By creation man is so formed as to have his interior and exterior thought make one by correspondence; and these do make one in those that are in good, for such [people] both think and speak what is good only. But in those that are in evil, interior and exterior thought do not make a one, for such [people] think what is evil and say what is good. (HH 499)

This is one of the things that makes heaven so wonderful. Imagine how great it would be to always know that the other people around you are saying things that are true and doing things that are good, and more wonderfully, that we are too.   

This is what integrity truly is. It is to make a one of your interior and exterior thought. So that what we think and want on the inside is the same as what we say and do on the outside. This is a wonderful angelic quality that we can bring from this world to the next. Where “no good thing will he withhold from those who walk uprightly.”    
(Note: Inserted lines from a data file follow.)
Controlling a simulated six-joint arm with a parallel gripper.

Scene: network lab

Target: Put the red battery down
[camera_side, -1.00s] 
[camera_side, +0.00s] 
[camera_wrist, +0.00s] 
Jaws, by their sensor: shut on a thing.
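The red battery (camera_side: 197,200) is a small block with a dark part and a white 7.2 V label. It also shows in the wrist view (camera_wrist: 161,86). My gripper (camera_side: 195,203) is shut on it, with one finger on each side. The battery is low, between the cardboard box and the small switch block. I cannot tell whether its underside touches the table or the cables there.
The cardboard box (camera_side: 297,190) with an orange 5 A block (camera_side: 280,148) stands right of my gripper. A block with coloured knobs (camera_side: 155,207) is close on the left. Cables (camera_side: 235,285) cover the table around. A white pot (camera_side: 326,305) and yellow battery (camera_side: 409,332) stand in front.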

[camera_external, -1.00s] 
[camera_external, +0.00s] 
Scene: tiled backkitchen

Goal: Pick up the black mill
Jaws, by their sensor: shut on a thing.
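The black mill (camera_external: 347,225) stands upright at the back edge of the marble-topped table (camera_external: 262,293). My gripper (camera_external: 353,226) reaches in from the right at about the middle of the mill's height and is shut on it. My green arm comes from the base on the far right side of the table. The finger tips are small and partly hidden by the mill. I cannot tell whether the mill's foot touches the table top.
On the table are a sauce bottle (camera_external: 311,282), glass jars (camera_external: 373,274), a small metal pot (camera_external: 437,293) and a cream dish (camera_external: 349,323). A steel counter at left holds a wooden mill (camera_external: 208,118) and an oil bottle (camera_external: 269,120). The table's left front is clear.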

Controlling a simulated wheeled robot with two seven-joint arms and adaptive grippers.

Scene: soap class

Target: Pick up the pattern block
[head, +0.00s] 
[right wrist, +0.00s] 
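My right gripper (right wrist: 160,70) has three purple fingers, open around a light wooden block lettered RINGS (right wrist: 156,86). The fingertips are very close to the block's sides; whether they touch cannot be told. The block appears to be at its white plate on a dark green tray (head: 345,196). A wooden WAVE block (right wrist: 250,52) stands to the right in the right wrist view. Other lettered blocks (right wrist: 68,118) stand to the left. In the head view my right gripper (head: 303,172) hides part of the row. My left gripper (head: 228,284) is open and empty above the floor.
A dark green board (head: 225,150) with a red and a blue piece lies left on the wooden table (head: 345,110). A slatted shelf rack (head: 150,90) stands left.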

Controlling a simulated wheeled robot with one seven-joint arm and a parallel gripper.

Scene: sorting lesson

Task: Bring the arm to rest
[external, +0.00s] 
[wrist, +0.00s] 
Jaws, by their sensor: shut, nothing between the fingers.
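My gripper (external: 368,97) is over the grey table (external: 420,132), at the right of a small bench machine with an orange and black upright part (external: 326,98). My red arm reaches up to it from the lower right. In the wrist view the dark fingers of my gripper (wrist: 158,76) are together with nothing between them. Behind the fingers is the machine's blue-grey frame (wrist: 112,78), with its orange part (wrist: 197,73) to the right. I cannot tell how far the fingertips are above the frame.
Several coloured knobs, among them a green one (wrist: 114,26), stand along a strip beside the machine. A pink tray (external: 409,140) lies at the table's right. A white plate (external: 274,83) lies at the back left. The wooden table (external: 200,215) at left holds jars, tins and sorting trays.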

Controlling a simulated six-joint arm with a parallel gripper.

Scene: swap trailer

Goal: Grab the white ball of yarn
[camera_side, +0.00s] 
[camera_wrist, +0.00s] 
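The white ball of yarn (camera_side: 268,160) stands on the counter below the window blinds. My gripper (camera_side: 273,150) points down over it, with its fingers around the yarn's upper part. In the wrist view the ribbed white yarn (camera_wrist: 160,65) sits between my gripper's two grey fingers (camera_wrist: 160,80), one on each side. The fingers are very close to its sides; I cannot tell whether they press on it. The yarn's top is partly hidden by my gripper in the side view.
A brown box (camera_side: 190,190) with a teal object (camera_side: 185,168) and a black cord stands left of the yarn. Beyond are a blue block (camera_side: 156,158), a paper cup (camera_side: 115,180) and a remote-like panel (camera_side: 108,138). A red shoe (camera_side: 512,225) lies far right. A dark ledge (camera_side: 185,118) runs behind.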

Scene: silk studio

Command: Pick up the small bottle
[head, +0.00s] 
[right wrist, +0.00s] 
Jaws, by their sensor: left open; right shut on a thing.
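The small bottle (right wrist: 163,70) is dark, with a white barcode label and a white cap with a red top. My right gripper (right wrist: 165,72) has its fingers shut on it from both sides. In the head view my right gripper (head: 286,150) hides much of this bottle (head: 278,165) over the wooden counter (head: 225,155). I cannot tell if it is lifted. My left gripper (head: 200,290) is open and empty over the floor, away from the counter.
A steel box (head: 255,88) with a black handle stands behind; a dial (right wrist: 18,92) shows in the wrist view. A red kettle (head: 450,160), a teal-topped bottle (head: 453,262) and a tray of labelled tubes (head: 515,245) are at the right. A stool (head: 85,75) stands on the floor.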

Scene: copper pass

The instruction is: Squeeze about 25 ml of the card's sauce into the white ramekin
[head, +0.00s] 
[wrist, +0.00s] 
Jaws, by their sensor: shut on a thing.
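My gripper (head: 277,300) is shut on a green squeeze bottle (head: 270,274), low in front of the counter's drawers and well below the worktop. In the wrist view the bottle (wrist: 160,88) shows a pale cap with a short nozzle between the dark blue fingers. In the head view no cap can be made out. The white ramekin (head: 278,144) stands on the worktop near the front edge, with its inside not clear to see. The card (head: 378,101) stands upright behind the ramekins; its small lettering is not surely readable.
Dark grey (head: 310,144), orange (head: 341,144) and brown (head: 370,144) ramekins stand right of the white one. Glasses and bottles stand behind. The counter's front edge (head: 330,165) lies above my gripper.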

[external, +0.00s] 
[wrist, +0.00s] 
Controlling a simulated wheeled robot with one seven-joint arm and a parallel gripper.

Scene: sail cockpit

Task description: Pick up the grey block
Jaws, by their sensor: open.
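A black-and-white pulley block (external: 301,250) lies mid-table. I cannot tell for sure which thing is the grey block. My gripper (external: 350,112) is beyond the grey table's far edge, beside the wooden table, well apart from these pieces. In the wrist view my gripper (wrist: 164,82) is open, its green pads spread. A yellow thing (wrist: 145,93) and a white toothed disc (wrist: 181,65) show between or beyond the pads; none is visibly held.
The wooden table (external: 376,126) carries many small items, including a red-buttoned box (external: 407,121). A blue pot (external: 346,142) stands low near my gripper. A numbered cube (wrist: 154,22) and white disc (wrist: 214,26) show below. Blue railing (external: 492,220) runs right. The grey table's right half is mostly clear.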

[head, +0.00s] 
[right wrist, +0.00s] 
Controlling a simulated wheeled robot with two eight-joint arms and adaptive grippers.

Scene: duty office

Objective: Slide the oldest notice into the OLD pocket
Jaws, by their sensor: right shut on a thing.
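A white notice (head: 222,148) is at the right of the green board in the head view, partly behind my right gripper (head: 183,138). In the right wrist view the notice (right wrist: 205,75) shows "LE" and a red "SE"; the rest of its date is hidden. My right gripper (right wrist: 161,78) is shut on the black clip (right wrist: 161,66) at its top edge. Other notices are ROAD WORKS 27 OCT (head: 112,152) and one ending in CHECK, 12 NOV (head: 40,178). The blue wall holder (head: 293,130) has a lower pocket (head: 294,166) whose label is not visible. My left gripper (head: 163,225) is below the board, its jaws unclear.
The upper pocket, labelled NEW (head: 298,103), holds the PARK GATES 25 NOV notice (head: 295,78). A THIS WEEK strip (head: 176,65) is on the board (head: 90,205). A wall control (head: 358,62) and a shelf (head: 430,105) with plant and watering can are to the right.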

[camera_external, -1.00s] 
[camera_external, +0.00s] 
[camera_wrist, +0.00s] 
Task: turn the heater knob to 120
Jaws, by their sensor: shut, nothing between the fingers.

Now return in your mind to your idea or picture of heaven. Now whatever your picture is I want you to imagine a pathway between you, here and now, and that beautiful place which you want to live in, in heaven. Can you see the beautiful place at the end? How about the dark and dreary places in between? We know that the path will go through some dark places along the way, there may be deserts, dark forests, and splits in the path where we won't know what to do; but if we trust in the Lord, and use the truth that He gives us in his Word and hearts, we will be able to reach that paradise. The Lord tells us that

There really are paths in the spiritual world, paths that lead to each community of heaven and to each community of hell. We all see our own paths, spontaneously, it seems. We see them because the paths there are for the loves of each individual. Love opens the paths and leads us to our kindred spirits. No one sees any paths except those of his or her love.

“Oh Lord of hosts, blessed is the man who trusts in You!”